Liz: 🙂 Oh, I did want to ask: when the time traveler was in whatever crazy future… the constellations had changed- what did you make of that?

Joz: The age of our sun is 4.6 billion years. I think it’s quite a young one. I don’t think much would happen with the stars in this time frame. But the oxygen in the air aspect was interesting, although the time traveler didn’t say what year that was. But again, he was worried for a minute of bumping into something standing at the same place in the future, but it didn’t stop him going crazy far into the future. No wonder he didn’t return from his second journey.

Liz: Ah, you think there was a physical reason for him not returning? I thought he went and found a better place and intelligent humans.

Joz: I think he just bumped into a tree, or had another unspectacular end. 🙂 Or went back to the same place to save his girlfriend, and the Morlocks took his camera, then ate him. 🙂

Liz: Ah! You just blew this plot to smithereens! He could have gone to a point in time before all that happened during his first trip to make things right and save Weena and conquer the nature and be their messiah of sorts. So, he went with a camera and shitloads of matches – to be the bringer of light and fire!

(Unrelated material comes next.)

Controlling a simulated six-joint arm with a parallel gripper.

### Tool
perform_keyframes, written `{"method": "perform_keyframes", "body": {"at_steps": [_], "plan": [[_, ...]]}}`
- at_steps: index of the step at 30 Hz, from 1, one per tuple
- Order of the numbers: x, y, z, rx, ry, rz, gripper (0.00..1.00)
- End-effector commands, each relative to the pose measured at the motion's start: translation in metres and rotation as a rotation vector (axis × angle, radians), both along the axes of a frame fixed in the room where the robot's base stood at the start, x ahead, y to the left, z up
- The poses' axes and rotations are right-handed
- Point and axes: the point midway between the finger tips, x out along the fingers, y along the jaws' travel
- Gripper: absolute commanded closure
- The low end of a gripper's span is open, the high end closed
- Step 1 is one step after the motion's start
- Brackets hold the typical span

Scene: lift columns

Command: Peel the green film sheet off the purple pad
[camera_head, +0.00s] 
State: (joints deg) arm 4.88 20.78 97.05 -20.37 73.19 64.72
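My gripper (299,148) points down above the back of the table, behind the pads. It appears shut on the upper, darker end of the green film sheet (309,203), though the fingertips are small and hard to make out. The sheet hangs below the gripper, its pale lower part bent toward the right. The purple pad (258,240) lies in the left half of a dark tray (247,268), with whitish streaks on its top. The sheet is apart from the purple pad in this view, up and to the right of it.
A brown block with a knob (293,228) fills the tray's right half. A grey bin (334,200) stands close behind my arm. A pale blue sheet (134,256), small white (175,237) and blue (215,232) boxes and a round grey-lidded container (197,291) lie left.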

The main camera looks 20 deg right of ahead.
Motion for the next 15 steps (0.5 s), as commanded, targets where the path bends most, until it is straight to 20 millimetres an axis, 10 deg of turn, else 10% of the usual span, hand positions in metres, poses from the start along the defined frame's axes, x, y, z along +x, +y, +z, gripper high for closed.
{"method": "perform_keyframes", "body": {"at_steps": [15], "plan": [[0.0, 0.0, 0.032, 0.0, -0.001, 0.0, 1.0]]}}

Joz: Ya, he could have. I wouldn’t be interested in that book I’m afraid.

***

I think we took the book at face value and didn’t try to put a meaning in between the lines to connect with Well’s personal background. Wells is no doubt and with a reason deserving of his title as an innovator in sci-fi fiction and I feel like it’s one of those books that will have to be read anyway, no matter the outcome because the idea is marvelous!

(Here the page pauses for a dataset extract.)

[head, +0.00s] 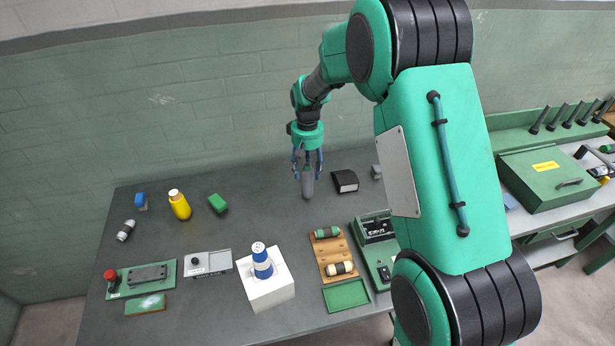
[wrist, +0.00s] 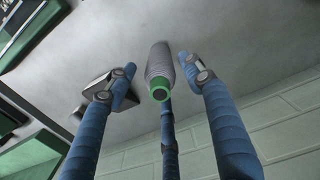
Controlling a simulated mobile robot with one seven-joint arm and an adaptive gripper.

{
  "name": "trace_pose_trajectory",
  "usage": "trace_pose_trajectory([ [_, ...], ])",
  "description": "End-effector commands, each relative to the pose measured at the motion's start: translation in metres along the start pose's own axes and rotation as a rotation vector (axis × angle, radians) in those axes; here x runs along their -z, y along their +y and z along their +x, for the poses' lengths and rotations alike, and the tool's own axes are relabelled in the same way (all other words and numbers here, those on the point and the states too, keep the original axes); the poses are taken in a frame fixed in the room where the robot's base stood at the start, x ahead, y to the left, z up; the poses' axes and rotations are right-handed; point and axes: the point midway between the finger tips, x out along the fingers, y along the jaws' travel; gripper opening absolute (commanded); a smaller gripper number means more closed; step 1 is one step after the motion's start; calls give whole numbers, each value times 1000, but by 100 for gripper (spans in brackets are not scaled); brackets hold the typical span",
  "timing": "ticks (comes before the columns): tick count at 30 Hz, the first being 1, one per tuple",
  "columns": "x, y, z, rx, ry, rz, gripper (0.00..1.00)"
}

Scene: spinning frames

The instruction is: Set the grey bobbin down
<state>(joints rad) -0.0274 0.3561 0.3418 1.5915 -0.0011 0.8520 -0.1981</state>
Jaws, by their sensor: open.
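The grey bobbin (head: 307,186) is at the back middle of the grey table (head: 160,240), just below my gripper (head: 307,168). It looks upright, with its lower end at the table top. In the wrist view the grey bobbin (wrist: 159,62) shows its green end with a dark hole towards the camera. My gripper (wrist: 158,78) has three blue fingers spread around the bobbin. The left and right fingers stand apart from it. The third finger lies close behind the green end, and I cannot tell whether it touches.
A black box (head: 345,181) stands close to the right of the bobbin. In front are a white stand (head: 268,290) with a blue-and-white bobbin and a wooden tray (head: 333,248). Bare table lies around the bobbin's left.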

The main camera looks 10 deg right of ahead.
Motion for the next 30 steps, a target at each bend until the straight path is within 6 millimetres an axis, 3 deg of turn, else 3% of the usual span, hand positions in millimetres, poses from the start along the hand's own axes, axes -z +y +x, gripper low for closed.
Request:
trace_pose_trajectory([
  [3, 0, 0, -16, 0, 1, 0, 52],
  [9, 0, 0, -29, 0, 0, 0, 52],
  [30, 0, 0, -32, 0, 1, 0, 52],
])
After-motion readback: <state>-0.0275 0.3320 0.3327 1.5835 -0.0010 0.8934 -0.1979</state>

Anyway, I am keeping a scoreboard… and Joz is winning with his book recommendations at the moment, 2:1. From now on, any future books that we happen to buddy read will be based on Joz’s recommendation!

Have you read The Time Machine? Did you like it? Have you read other titles by Wells that should not be missed? Let me know. I have now found out that there is also a movie! Has anyone watched the movie?